SeqArray
SeqArray copied to clipboard
Create GDS file from imputed data using dosage || No variable 'annotation/format/DS' in the FORMAT field.
Hi @zhengxw-ab
I am interested to create GDS file using VCF from imputed data. I would like to keep dosage information intact in this process. I use command as:
seqVCF2GDS("CHR22.recode.vcf.gz","check.gds",verbose=TRUE,genotype.var.name="annotation/format/DS",scenario=c("imputation"))
I get messages as:
verbose=TRUE,genotype.var.name="annotation/format/DS",scenario=c("imputation"))
Wed Aug 4 13:14:47 2021
Variant Call Format (VCF) Import:
file(s):
CHR22_CHGWAS_rsq80_MAC10.recode.vcf.gz (1.8G)
file format: VCFv4.1
the number of sets of chromosomes (ploidy): 2
the number of samples: 12,508
genotype storage: bit2
compression method: LZMA_RA
# of samples: 12508
scenario: imputation
annotation/format/DS: packedreal16
annotation/format/GP: packedreal16
No variable 'annotation/format/DS' in the FORMAT field.
Output:
check.gds
Parsing 'CHR22_CHGWAS_rsq80_MAC10.recode.vcf.gz':
It says 'annotation/format/DS' in the FORMAT field.
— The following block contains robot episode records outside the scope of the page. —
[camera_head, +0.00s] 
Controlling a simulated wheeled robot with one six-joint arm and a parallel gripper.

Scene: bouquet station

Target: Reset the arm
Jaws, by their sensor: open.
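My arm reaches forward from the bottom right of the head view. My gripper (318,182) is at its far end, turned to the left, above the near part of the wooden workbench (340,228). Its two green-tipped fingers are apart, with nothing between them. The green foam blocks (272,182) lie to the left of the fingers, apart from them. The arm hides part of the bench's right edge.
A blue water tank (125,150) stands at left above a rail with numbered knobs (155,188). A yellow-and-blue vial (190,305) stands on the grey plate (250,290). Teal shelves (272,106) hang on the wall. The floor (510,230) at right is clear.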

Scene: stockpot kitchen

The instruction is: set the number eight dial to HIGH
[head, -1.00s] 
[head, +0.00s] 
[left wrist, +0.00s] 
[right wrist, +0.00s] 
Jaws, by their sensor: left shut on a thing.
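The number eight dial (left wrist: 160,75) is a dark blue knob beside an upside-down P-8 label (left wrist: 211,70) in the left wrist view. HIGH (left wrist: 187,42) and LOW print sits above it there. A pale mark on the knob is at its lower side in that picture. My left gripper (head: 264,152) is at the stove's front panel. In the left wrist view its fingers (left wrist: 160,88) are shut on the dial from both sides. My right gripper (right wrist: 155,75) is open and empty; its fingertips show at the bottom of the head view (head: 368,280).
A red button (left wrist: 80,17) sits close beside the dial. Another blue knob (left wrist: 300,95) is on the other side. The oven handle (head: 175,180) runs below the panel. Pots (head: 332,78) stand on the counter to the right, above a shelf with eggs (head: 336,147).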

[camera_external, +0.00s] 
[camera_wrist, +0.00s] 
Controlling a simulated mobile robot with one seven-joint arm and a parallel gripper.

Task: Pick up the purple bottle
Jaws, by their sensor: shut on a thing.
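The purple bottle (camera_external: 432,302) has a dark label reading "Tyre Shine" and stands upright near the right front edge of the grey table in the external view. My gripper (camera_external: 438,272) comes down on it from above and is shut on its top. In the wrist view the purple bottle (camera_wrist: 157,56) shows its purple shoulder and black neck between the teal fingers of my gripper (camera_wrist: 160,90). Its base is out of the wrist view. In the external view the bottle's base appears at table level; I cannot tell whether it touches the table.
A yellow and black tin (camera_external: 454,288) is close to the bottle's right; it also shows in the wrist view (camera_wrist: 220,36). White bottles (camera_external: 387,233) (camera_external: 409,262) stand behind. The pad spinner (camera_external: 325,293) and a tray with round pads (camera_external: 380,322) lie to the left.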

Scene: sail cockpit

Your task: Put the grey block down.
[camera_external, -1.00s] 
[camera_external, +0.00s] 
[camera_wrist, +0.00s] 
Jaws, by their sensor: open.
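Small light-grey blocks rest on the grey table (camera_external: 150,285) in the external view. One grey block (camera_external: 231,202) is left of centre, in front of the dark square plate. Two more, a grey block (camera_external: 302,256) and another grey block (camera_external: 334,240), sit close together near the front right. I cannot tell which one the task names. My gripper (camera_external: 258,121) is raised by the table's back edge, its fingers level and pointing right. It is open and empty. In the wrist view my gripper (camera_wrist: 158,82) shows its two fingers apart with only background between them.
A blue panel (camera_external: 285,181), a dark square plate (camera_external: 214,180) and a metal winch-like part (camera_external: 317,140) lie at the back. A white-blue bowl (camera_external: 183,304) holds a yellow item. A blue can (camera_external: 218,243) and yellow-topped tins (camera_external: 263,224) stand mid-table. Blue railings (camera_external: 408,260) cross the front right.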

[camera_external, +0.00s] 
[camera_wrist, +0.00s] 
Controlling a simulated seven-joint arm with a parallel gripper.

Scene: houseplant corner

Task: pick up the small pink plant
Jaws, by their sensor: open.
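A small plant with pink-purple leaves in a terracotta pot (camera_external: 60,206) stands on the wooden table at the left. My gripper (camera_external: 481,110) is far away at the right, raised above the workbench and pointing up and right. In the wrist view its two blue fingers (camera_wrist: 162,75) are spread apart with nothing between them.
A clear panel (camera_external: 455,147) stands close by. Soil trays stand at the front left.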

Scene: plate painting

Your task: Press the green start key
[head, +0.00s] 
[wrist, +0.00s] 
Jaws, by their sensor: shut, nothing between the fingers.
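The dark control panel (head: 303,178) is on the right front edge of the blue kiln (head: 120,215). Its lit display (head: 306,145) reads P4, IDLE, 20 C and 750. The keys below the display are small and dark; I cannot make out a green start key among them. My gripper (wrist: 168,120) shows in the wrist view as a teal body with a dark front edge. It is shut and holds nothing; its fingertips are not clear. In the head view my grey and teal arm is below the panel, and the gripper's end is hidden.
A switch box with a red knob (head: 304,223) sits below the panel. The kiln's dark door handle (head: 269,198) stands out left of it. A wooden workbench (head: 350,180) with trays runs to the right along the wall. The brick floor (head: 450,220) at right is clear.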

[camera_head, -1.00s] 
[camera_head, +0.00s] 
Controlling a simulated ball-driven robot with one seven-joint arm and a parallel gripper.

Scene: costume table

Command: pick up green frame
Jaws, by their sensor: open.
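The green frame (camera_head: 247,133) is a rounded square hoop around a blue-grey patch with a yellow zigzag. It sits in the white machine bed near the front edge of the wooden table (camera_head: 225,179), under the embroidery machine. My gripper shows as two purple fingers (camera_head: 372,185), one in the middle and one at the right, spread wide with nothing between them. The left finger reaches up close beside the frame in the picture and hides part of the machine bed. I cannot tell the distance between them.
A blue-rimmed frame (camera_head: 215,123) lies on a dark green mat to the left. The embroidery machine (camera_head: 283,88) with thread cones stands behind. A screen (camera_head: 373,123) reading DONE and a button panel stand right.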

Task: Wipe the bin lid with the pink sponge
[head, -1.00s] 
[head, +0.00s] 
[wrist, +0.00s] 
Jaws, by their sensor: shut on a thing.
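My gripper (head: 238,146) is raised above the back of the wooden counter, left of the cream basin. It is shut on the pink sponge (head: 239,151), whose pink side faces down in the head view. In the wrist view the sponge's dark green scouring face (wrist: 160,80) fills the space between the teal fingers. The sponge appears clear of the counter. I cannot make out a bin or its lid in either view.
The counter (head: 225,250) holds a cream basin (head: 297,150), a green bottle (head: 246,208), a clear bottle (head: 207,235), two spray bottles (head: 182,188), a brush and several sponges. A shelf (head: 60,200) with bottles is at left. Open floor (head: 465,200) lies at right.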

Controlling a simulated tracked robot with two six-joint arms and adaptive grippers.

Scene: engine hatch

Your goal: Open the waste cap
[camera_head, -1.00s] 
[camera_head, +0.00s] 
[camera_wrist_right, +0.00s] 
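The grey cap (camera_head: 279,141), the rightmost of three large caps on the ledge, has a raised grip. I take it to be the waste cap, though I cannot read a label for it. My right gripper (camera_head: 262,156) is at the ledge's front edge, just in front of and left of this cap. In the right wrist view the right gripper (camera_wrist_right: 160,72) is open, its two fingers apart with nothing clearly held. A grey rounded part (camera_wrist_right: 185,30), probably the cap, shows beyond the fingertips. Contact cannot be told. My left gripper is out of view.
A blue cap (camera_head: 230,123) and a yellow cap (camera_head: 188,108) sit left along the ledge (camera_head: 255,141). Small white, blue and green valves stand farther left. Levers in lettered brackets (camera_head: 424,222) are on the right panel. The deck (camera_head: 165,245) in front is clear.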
How do I ensure to guide seqVCF2GDS
function to pick dosage value?
Thanks,
You misused "genotype.var.name", dosages are always stored in 'annotation/format/DS'.
Remove ,genotype.var.name="annotation/format/DS"
@zhengxwen thank you for your reply.
Would following command be fine to tell seqVCF2GDS
to use dosage values?
SeqArray::seqVCF2GDS(vcf.fn,output_file, verbose=TRUE,scenario=c("imputation"))